Постепенно количество людей в камере уменьшалось — брали на этап. Оставшуюся группу, человек пятнадцать, перевели в пересыльную тюрьму — в церковь. Внутри нее из церковного остался, пожалуй, только кафельный пол. Вся внутренность была поделена на большие камеры. Опять новые лица, но теперь совсем не надолго — дня на три-четыре. Из этих лиц мне запомнилось одно — высокий подслеповатый человек, видно, когда-то полный, а теперь мешок с костями. Он все время играл в шахматы, но между ходами постоянно оглядывался и рассматривал окружающих. Это был Моисей Львович Авиром, как поговаривали, прокурор. Следствие у него проходило тяжело; он подписал только один протокол, самый первый. Это не помешало получить ему свои десять лет. Авирома обвиняли в принадлежности к троцкистской платформе в двадцатых годах. О нем писать еще буду, так как был с ним в одном лагере.
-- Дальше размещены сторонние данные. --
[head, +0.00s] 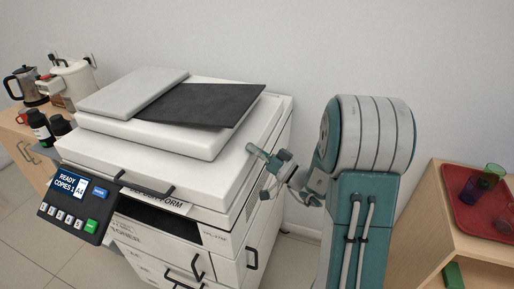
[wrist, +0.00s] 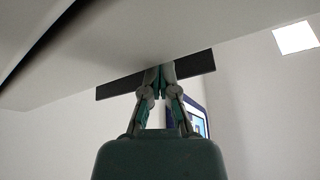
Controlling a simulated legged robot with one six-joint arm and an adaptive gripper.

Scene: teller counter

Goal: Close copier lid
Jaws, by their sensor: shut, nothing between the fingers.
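The white copier (head: 258,225) stands left of centre in the head view. Its lid (head: 230,165) lies about flat over the body, with a dark handle (head: 148,188) at the front. Whether a thin gap is left under the lid cannot be told. My gripper (head: 258,152) is at the copier's right side, close to the lid's right edge; contact is unclear. In the wrist view my gripper (wrist: 160,72) has its fingers together and empty, in front of a dark strip (wrist: 195,66) under a broad pale surface.
A dark flat panel (head: 205,104) lies on the copier's top. A control panel (head: 72,207) juts from its front left. A side table with a coffee pot (head: 25,85) stands left. A red tray (head: 470,205) with cups sits on a wooden cabinet at right. The wall is close behind.

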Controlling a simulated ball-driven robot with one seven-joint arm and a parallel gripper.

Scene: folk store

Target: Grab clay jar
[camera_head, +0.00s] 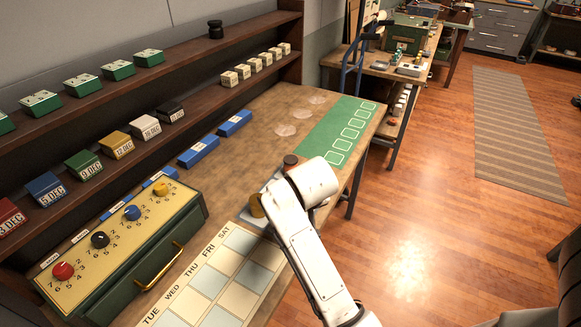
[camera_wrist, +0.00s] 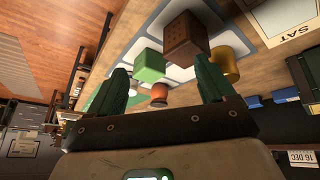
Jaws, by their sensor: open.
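In the wrist view, a small orange-brown rounded object (camera_wrist: 159,93), which looks like the clay jar, shows between my fingers. It is partly hidden, and I cannot tell its full shape. My gripper (camera_wrist: 161,66) is open, with its two green fingers spread on either side and nothing held. A brown cube (camera_wrist: 186,40), a green block (camera_wrist: 150,66) and a gold cylinder (camera_wrist: 225,66) stand close by on pale squares.
A green box with coloured knobs (camera_head: 104,238) and a calendar board (camera_head: 212,284) lie on the workbench (camera_head: 262,112) left of my arm. Beyond it is a green mat (camera_head: 338,132). Shelves with date blocks line the wall. The floor (camera_head: 440,190) at the right is open.

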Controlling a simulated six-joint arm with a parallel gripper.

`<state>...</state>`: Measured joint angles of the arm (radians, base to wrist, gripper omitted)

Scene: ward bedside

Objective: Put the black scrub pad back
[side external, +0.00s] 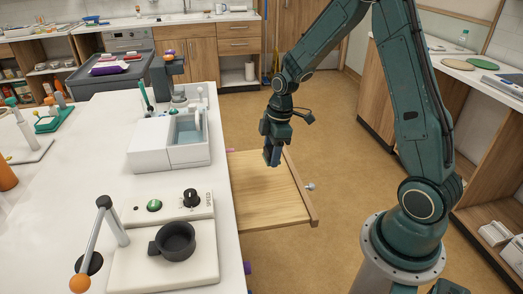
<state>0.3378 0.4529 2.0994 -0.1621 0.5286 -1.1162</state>
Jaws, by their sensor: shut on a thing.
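My gripper (271,158) points down over the pale wooden drawer (268,190), which stands pulled out from the white counter. Its jaws are shut on something small and dark that hardly stands out from the fingers. I cannot tell whether this is the black scrub pad or whether it touches the drawer. No black scrub pad shows clearly anywhere else. The drawer's visible floor looks bare, and a round knob (310,187) sits on its front.
The white counter (95,180) carries a white bin unit (150,145) with a bluish compartment, a black cup (175,240) on a white base with a dial, and a grey lever (112,220). A dark grey tray (110,72) stands behind. Open floor lies right of the drawer.

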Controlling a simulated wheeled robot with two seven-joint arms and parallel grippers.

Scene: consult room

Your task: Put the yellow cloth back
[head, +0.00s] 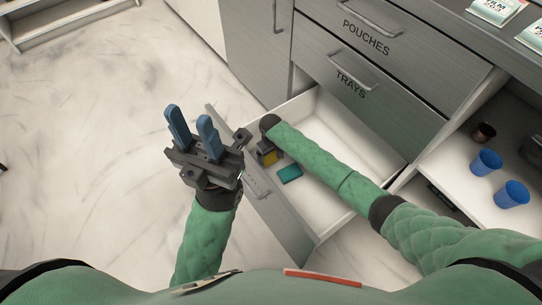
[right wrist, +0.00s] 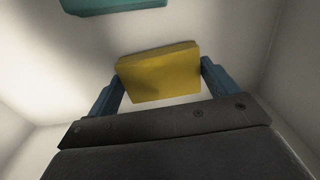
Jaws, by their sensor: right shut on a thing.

В последних числах января вместе с небольшой группой я попал на этап.

ГЛАВА 6. ЭТАП

Еще одна процедура обыска в присутствии конвоя, который таким образом нас принимал. Во дворе погрузили в воронок. Он стоял мотором к большим железным воротам, выкрашенным черной краской. Погрузились, тронулись, остановились, потом опять тронулись. Причина этой неожиданной остановки мне стала ясна из рассказа, услышанного позже от парня с уголовным уклоном, москвича, шофера, который этим же путем отбыл из столицы. Когда грузились в воронок, этот парень, бросив свои пожитки внутрь машины и заметив, что конвой занялся другим заключенным, полез под машину и улегся на карданном валу. Никто этого не заметил. Воронок тронулся и, когда проехали, судя по расстоянию, ворота, Наумов (так его звали) вывалился на землю. А воронок остановился перед вторыми воротами. Его сильно избили и вбросили в машину.